Founded 1976 by Leopoldo Cavalli

One of Bologna's first professional studios, later home to dance productions for Taffy and Fun Fun. Still operating today, with an archive of original master tapes.

Further south and west, smaller cities added their own names to the map. Studio Emme in Florence, owned by Marzio Bellini, and Scaccomatto Studio in Lavagna, owned by Alberto Parodi and used by labels including Discomagic, show how widely the production work was spread. Fred Ventura's point about Turin, Genoa, Padova, Brescia, Bergamo and Naples all contributing to the scene was not an exaggeration. Italo disco was never centralized the way a major label genre usually is.

Working Fast, Working Cheap

What united almost all of these rooms, big or small, famous or forgotten, was speed. Most Italo productions were not multi-week album sessions. A team would book a room for a day or two, lay down a sequence, track a vocal, mix it, and move on to the next project. Technicians often doubled as co-producers, since the same small group of people moved between studios across a city or a region, carrying their working methods with them. That is part of why the genre's sound varies so much from one record to the next despite a shared toolkit of synths and drum machines: the studio and the people running it mattered as much as the gear sitting in the room.

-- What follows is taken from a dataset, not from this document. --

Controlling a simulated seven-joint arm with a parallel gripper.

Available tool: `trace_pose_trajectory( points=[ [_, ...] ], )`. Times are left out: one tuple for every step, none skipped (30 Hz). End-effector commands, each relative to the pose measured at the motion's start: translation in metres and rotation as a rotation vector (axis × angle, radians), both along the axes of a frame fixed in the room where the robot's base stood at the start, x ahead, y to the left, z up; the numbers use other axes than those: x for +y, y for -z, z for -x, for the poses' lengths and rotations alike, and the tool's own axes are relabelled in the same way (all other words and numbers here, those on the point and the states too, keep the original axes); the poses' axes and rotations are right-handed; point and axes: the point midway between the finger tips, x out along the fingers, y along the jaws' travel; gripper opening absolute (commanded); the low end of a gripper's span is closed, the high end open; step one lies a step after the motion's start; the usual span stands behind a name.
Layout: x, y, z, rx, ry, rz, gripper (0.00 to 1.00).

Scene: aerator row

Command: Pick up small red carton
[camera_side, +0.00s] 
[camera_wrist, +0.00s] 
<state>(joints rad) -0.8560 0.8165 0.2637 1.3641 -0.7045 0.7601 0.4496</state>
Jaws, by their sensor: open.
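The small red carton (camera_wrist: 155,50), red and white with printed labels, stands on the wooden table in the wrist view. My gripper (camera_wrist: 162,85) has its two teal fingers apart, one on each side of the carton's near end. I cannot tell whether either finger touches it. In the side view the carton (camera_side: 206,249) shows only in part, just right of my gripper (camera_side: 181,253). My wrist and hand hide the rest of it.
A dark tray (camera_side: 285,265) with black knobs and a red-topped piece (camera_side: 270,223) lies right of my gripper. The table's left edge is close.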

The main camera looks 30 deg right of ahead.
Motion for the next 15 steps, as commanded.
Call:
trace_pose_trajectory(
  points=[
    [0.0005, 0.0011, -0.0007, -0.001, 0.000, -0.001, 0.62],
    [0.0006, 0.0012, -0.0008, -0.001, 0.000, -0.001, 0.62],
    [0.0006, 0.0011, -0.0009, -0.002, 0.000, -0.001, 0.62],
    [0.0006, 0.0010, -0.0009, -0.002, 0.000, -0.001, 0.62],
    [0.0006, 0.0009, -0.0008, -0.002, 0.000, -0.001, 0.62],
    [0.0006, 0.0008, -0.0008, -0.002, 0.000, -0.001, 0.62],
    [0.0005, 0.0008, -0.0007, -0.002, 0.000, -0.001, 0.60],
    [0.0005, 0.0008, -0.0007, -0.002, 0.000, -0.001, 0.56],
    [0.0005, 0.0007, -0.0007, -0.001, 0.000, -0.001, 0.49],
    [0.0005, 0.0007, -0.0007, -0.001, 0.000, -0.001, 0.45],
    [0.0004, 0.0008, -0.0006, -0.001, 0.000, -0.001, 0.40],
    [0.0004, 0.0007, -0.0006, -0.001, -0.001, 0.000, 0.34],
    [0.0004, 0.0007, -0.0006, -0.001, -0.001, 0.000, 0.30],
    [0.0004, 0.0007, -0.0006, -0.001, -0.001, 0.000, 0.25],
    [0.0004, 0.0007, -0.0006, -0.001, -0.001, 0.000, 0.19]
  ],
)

Many of these spaces are gone now, sold off, converted, or simply closed when the genre's commercial moment passed. A handful, Fonoprint among them, are still active decades later, having moved on to other kinds of work while keeping a quiet connection to the records made there in the early 80s. Walking into any of them today, there is little to suggest that some of the most danced-to records of the decade were assembled in a small room, on a tight schedule, by people who were simply trying to finish a track before the next session began.